Recommendations For Dyslexia, Autism And Dyspraxia
22 November 2016
Government Urged to Implement Minority Report Recommendations For Dyslexia, Autism And Dyspraxia
A Parliamentary Select Committee report into the learning needs of students with dyslexia, autism and dyspraxia is well meaning but ineffectual unless tougher recommendations are implemented to give it teeth, says Dyslexia Foundation of New Zealand (DFNZ).
The Education and Science Select Committee report, tabled in Parliament on Friday, outlined 46 recommendations to improve education experiences for students with dyslexia, autism and dyspraxia and highlighted three key issues revealed by submissions to the select committee. These were that parents need more information about what support is available and assistance to access that support; that schools support is inconsistent and variable; and that the capability and capacity of teachers, teacher aides and other specialist support providers varies widely between schools.
Several members of the select committee declined to support the report, including Green Party education spokesperson Catherine Delahunty, who helped initiate the select committee inquiry. The views of these members of the Labour Party, Green Party and New Zealand First were instead captured in an additional Minority View section of the report, outlining 26 recommendations designed to give the main report more teeth.
The Minority Report says the Government’s hands off approach to recent issues around ‘Seclusion Rooms’ did not inspire confidence that urgent action would transpire. And extreme situations, such as year-long waiting lists for specialist support, parents paying for extra support in state schools, or a child only receiving one hour of education per day, could not be addressed without increases in specialist resource.

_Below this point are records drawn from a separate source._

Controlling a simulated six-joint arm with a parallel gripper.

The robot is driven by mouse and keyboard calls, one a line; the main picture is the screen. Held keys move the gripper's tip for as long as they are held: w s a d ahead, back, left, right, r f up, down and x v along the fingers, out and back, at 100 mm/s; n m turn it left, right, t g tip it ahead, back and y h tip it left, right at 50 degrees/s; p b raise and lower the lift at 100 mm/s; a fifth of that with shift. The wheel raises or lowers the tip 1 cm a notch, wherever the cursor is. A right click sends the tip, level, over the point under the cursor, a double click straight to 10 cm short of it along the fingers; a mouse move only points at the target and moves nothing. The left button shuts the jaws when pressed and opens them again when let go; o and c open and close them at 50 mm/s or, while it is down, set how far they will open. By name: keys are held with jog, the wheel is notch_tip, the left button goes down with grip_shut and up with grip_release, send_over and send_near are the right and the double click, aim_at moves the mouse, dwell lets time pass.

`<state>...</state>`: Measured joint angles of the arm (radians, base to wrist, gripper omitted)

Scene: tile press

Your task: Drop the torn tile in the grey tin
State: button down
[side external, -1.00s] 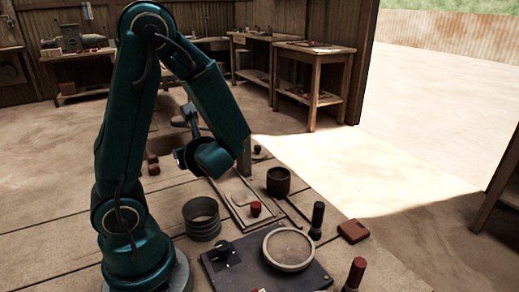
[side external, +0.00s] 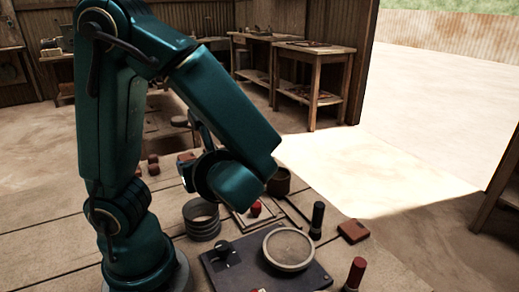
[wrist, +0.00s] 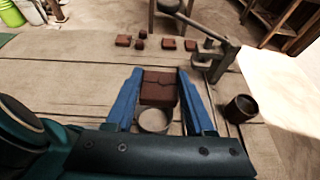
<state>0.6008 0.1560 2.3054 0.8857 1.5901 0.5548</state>
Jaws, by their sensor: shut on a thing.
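My gripper (wrist: 160,84) is shut on a red-brown tile (wrist: 159,94), held between its two blue fingers. A dark line runs across the tile, and its lower edge looks uneven. In the wrist view the grey tin (wrist: 153,122) shows just below the tile in the picture, between the fingers, partly covered by the gripper body. In the side external view the grey tin (side external: 202,218) stands upright on the bench, a ribbed open cylinder.
A dark pot (side external: 279,182) stands right of the tin. A dark plate with a round pale dish (side external: 288,249) lies in front. Black (side external: 317,220) and red-topped (side external: 355,273) upright handles and a brown block (side external: 353,231) are at right. Several brown pieces (wrist: 169,44) lie farther back.

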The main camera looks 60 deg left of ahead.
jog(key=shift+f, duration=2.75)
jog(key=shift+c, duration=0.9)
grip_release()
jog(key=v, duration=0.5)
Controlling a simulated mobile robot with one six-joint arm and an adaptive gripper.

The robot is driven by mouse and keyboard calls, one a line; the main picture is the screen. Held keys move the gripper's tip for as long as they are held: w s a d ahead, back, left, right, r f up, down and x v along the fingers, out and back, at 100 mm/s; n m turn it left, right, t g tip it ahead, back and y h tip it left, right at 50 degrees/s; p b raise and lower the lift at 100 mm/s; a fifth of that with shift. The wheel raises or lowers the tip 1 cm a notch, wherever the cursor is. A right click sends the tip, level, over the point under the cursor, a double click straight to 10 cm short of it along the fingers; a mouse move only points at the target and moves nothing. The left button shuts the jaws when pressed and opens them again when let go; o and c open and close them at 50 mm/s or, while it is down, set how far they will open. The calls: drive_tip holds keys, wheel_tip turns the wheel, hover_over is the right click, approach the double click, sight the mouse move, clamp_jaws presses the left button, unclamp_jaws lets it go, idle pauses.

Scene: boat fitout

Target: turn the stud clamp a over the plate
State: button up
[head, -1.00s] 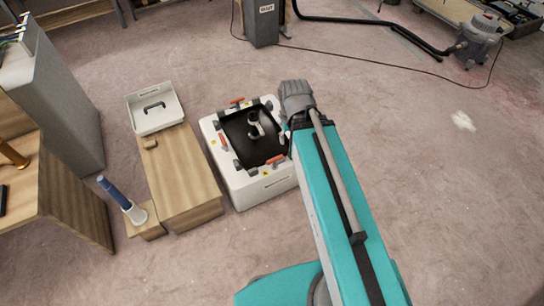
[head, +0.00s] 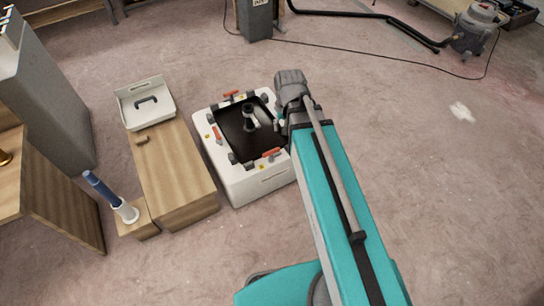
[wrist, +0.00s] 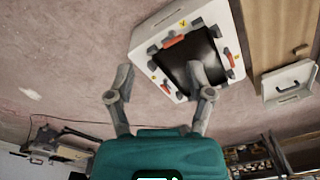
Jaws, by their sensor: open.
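A white box (head: 262,186) stands on the floor left of my arm, with a black plate (head: 234,134) set in its top. Clamps with orange handles sit around the plate: one at the far edge (head: 232,96), one on the left (head: 217,132), one at the near edge (head: 271,153). No label tells which is stud clamp a. In the wrist view my gripper (wrist: 160,70) is open and empty, its fingers spread before the box (wrist: 152,34), the right one overlapping the plate (wrist: 185,68). A pale upright piece over the plate in the head view may be a finger; I cannot tell.
A blue-handled tool (head: 103,188) stands on a small wooden block (head: 139,229). A grey bin (head: 254,20) and cables lie farther back.

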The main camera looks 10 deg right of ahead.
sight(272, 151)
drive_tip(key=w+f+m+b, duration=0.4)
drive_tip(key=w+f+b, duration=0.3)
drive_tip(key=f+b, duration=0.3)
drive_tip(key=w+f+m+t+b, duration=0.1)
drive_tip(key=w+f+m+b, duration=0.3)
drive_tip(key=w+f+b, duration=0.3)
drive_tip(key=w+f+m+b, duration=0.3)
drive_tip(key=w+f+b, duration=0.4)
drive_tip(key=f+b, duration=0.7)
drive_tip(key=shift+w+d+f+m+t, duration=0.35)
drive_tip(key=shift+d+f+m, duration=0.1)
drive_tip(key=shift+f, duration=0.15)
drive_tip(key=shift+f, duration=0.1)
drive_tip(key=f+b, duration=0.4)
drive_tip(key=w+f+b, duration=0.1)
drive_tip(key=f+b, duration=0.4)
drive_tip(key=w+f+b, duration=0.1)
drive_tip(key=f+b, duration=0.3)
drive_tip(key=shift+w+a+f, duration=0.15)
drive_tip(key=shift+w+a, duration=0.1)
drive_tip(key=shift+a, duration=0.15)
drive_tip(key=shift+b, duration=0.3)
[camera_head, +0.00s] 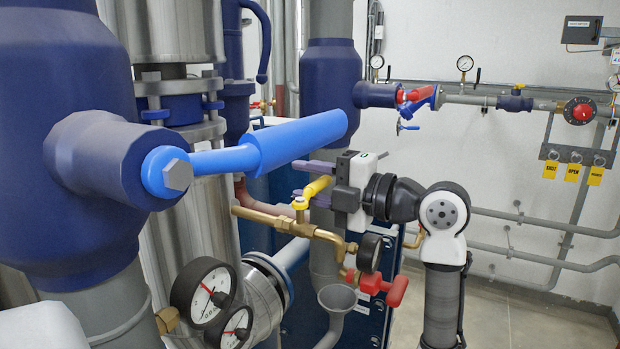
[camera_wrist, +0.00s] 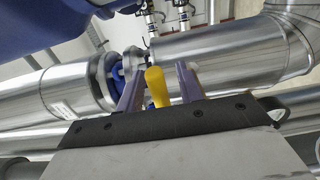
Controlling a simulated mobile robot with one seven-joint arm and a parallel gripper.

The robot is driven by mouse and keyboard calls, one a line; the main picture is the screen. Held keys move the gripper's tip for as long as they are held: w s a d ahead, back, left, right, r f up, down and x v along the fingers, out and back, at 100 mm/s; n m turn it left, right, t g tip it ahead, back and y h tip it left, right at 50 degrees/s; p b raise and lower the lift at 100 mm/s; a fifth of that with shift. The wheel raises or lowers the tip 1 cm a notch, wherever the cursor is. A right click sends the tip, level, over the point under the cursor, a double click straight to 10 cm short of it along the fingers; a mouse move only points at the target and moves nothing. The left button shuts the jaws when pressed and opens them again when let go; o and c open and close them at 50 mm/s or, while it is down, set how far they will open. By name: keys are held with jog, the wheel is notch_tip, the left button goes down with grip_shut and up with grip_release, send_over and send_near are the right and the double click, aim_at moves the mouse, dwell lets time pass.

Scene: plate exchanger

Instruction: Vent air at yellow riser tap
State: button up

Guy Pope-Mayell, DFNZ Chair of Trustees, says the Minority Report is bang on in identifying actions needed to make the inquiry count.
“The main report recommendations are all sound, commonsense items for Ministry of Education to action which, as much as anything, reveal the Ministry has been paying lip service to supporting these students but not taking action,” saysPope-Mayell.

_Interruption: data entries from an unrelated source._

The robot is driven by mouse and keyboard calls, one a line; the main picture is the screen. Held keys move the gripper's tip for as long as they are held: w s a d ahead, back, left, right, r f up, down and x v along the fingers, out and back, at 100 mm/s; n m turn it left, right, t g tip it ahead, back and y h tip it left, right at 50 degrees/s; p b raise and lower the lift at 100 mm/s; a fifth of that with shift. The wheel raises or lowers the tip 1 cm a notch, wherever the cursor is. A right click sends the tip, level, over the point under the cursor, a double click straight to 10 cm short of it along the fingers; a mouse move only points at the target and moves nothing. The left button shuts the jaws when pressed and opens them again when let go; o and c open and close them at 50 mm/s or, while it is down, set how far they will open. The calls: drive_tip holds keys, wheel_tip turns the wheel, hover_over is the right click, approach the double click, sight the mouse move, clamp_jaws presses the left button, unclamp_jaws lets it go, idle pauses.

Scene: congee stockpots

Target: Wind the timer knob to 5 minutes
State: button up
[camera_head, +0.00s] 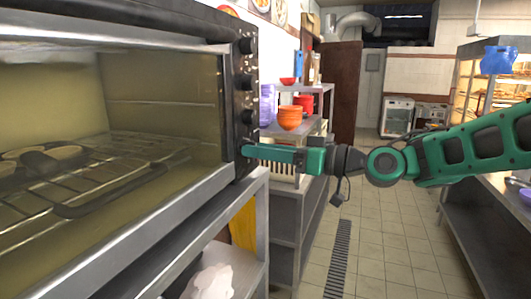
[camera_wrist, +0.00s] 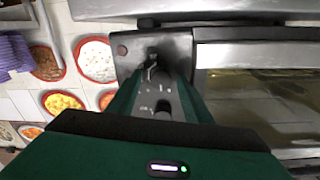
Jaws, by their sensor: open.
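The oven (camera_head: 215,185) fills the left of the head view, with a dark control panel (camera_head: 243,98) at its right edge. Several black knobs stand in a column there, among them an upper one (camera_head: 246,45) and a middle one (camera_head: 245,82). I cannot read which is the timer knob. My gripper (camera_head: 246,151) reaches in from the right, its tips at the lowest part of the panel, where they hide the lowest knob. In the wrist view my open gripper (camera_wrist: 157,82) straddles a dark panel patch with white marks; contact with a knob cannot be told.
A wire rack (camera_head: 110,170) shows inside the oven through its front. Behind my gripper is a shelf unit (camera_head: 285,210) with orange bowls (camera_head: 290,117). The tiled floor (camera_head: 375,250) on the right is clear.

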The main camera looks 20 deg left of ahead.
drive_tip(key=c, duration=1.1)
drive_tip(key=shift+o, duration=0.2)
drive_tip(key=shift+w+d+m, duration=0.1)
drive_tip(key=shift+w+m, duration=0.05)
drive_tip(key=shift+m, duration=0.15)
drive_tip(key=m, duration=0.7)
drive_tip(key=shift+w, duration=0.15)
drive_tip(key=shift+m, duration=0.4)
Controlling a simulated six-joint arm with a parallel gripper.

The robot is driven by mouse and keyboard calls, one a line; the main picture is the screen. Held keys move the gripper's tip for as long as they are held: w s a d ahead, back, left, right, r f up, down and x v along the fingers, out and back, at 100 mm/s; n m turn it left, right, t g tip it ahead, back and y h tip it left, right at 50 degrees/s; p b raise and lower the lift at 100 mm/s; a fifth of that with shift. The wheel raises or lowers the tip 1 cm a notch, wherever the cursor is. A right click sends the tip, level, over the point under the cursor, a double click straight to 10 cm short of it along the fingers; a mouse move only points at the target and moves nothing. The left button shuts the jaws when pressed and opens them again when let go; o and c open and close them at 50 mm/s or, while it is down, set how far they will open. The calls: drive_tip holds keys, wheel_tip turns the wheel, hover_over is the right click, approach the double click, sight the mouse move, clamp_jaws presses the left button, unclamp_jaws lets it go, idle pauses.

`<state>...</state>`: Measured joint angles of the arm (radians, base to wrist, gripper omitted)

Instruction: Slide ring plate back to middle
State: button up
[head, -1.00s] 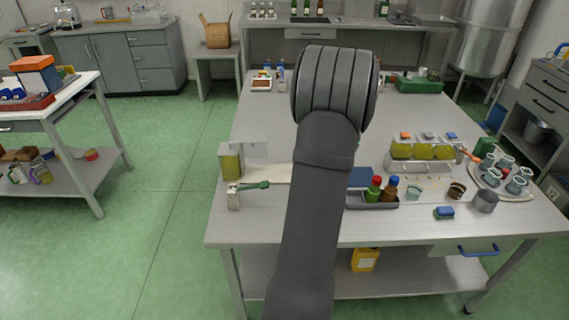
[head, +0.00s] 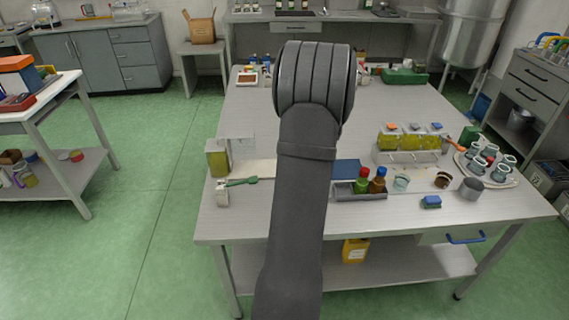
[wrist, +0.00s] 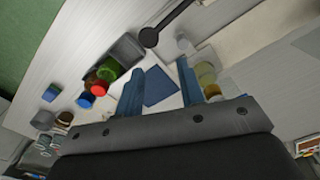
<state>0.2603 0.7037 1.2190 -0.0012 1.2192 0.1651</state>
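I cannot pick out a ring plate for certain. A pale flat board (head: 262,168) lies on the table, partly hidden behind my arm; it also shows in the wrist view. A blue square (wrist: 160,88) lies there between my fingers as seen from the wrist, and also shows right of my arm in the head view (head: 346,170). My gripper (wrist: 160,66) has two blue fingers standing apart, with nothing seen held between them. My arm hides the gripper in the head view. An oval plate (head: 507,183) with several glasses stands at the right.
A grey tray (head: 352,196) holds bottles with red and blue caps. A yellow-green container (head: 217,159) and a green-handled tool (head: 241,181) are left of my arm. A rack (head: 405,157), a blue block (head: 431,202) and a grey cup (head: 470,188) stand right. The table's far middle is clear.

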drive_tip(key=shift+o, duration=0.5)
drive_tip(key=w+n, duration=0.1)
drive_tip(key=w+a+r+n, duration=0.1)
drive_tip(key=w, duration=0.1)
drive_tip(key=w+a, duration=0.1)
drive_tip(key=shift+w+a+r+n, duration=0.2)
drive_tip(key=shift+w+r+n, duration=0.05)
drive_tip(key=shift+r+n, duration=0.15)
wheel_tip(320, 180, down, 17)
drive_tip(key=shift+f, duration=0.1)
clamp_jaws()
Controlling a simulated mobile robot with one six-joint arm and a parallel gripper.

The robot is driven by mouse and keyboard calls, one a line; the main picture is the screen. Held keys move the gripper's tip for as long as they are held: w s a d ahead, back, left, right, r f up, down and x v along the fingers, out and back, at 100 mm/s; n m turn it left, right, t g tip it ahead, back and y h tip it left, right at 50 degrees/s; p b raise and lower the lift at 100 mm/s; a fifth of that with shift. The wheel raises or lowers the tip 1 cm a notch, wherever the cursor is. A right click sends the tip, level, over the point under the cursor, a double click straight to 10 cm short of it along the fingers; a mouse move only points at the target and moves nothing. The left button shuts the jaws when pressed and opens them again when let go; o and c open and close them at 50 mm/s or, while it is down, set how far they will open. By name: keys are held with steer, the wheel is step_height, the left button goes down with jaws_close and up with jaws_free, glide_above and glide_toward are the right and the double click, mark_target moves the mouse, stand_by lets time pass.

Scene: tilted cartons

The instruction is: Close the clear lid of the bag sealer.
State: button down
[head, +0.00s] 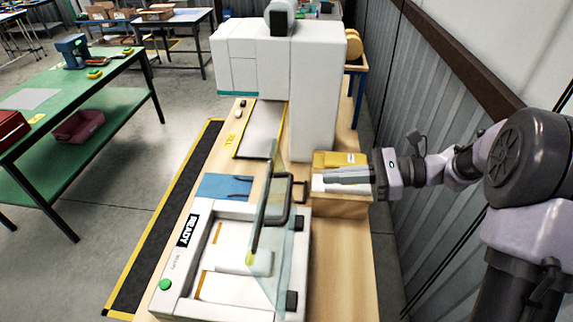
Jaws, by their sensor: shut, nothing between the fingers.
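The bag sealer (180,290) is a low white machine with a "READY" label and a green button, at the front of the wooden bench. Its clear lid (270,230) stands raised, close to upright, over the machine's right part. Dark bars, perhaps a handle (278,217), show at the lid. My gripper (328,178) reaches in from the right, its fingers shut and empty and pointing left. It is to the right of the lid and appears apart from it. The exact gap in depth is hard to tell.
A carton (342,205) with a yellow top lies under or just behind my gripper. A tall white machine (315,90) stands at the back of the bench (350,265). A blue sheet (222,187) lies behind the sealer. A corrugated wall (420,130) bounds the right.

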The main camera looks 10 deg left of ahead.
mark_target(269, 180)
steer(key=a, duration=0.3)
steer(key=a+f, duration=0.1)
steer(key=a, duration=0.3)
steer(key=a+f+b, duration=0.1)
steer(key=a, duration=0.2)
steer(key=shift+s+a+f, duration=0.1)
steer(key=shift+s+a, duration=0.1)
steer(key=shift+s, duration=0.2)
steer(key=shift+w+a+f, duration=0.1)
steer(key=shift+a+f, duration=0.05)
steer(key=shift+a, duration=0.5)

“Yet the main report recommendations also fail to allow for much needed legislative changes and fail to set out clear directives for definitive action. Without this, the system will continue going in circles with limited funds available to support these students.
“For this reason, we urge the Government to implement the Minority Report recommendations which do take a stand on the issues of children’s rights, funding and accountability to ensure that inclusive education is developed in all schools. We support calls for the rights of students with learning differences to be enshrined in the Education Act, for the urgent collection of data so the issues and progress are measurable, and for increased special education funding to be made available to address the needs of said number of children.”
DFNZ acknowledges that turning theory into practice is an ongoing issue for Ministry of Education.
“The self-managing schools environment we have in New Zealand is a double edge sword. For schools with great leadership and a commitment to inclusion we see great results, for the remainder the Ministry needs a means of motivation that they don’t have,” says Pope-Mayell.
“It would be a crime if the thousands of hours invested by the many individuals, students and organisations that made submissions to the select committee, and by the select committee in analysing and organising this information is all for nothing. We need the Minister to show some leadership here.”
One positive from the report was the adoption of DFNZ’s proposal that a ‘pathway to learning’ be identified for students with learning differences from year one whereby their learning needs are understood and catered for throughout the school years, with appropriate transition and sharing of information between primary, intermediate and secondary schools to help make the journey seamless. The report recommends that the Ministry of Education work with DFNZ, Dyspraxia New Zealand and other key stakeholders to develop specific pathways to special learning differences.
Pope-Mayell says another big opportunity going forward is to encourage ‘communities of change’ whereby clusters of schools get together to identify learning challenges and pitch for funds to solve these. Further opportunities also lie in ensuring that specialist RTLit and RTLB staff are better resourced and utilised.